Sens. Ted Cruz of Texas, John Cornyn of Texas, and David Vitter of Louisiana have claimed in their brief that President Barack Obama's signature domestic policy violates the Free Exercise Clause in the First Amendment and breaches the Religious Freedom Restoration Act.

They have joined the case brought by the evangelical owners of the arts and craft company Hobby Lobby and by cabinet makers Conestoga Wood Specialties, who say the new health reform law's requirement goes against their religious beliefs and freedom.

“The First Amendment guarantees every American the right to free exercise of religion,” Cruz said. “Yet, the Obama administration has chosen repeatedly to break the law by giving breaks to big business and Congress, while refusing to grant those same waivers to people with sincerely held religious beliefs.”

Republican Sen. Orrin Hatch of Utah has brought a separate amicus brief, arguing the mandate that contraceptives be covered by all healthcare plans is illegal under the Constitution. Hatch's brief was supported by 14 other Republican members who voted for the RFRA in 1993.

"It’s unfortunate but not surprising that the Obama administration continues to trample on the religious freedoms Americans hold dear, and the contraceptive mandate is a sad example of that,” Hatch said, The Daily Caller reports.

The Affordable Care Act requires larger companies to include free contraceptive services in employee health coverage.

But Cornyn said, “I join in filing this brief to protect the rights of all Texans and all Americans to practice their religious beliefs without obstruction from the federal government.”

Vitter added, "The ability to practice the faith we choose is one of our great Constitutional rights. The Obama administration's contraceptive mandate stomps on that right."

Hobby Lobby, which is based in Oklahoma and has 566 stores, says Obamacare would force the retail chain with 13,000 employees to cover morning-after pills, which founder and CEO David Green considers a form of abortion.

The group, along with its sister company, the Mardel Christian bookstore chain, won the case in the 10th U.S. Circuit Court of Appeals, resulting in the Department of Health and Human Service then appealing the case to the highest court.

On its website, Hobby Lobby, which does not open on Sundays, declares that it is committed to running its company "in a manner consistent with biblical principles."

At the Conestoga Wood Specialties Corp., a federal appeals court rejected a claim from the Pennsylvania cabinet maker, which employs 950 people, that the Obamacare contraception mandate infringes on religious rights.
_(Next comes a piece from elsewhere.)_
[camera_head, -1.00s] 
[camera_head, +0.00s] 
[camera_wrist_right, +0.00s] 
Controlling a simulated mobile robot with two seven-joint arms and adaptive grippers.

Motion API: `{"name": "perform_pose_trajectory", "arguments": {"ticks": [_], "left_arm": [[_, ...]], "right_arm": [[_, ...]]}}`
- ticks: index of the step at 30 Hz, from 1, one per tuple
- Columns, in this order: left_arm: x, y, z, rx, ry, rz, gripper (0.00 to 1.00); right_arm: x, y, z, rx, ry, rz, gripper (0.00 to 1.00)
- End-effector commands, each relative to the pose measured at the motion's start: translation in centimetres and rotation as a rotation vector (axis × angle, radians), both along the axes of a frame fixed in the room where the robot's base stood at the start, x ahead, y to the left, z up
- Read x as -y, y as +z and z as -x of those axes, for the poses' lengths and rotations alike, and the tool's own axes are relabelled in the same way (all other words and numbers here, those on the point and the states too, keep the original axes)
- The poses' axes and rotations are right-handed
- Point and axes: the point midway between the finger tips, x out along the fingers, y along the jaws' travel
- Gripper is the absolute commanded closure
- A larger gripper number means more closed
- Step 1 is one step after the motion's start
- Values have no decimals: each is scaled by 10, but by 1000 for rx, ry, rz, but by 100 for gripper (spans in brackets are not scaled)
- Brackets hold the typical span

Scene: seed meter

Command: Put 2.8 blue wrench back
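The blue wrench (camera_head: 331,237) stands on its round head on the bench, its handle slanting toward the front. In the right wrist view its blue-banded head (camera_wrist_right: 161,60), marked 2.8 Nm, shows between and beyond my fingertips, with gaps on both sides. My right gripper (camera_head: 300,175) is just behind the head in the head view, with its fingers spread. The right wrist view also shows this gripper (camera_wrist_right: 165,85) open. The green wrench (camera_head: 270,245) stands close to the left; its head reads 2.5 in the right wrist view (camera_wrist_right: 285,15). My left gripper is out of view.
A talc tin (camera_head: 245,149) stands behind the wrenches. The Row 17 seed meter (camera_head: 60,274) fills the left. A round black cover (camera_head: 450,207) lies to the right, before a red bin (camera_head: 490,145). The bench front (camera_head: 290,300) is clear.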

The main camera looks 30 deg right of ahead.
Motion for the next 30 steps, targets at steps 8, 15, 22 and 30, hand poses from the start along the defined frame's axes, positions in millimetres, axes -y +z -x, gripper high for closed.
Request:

The 3rd U.S. Circuit Court of Appeals ruled by a vote of 2-1 against Conestoga's owners, the Hahn family, who are Mennonite Christians, stating that "for-profit, secular corporations cannot engage in religious exercise."

The nine justices of the Supreme Court are being asked to decide whether the Religious Freedom Restoration Act allows Hobby Lobby the right to "deny its employees the health coverage of contraceptives to which the employees are otherwise entitled by federal law based on the religious objections," says the SCOTUSblog.

The case is grouped with that of Conestoga, which also claims the Obamacare law violates the First Amendment.

Meanwhile, 19 Democratic senators, all of whom voted for the RFRA, planned to file their own amicus briefs in support of the contraceptive mandate. Calling it "a gross misapplication" of the law, they claim the act's religious freedom was never intended to apply to a for-profit company, Yahoo News reports.

"Allowing a woman's boss to call the shots about her access to birth control should be inconceivable to all Americans in this day and age, and takes us back to a place in history when women had no voice or choice," Democratic Sen. Patty Murray of Washington state was due to say in prepared remarks about the brief on the Senate floor.

Democratic leader Nancy Pelosi also announced on Tuesday that she and 91 of her colleagues in the House were preparing an amicus brief in favor of the mandate, The Daily Caller reports.

The Supreme Court is due to start hearing the case on March 25.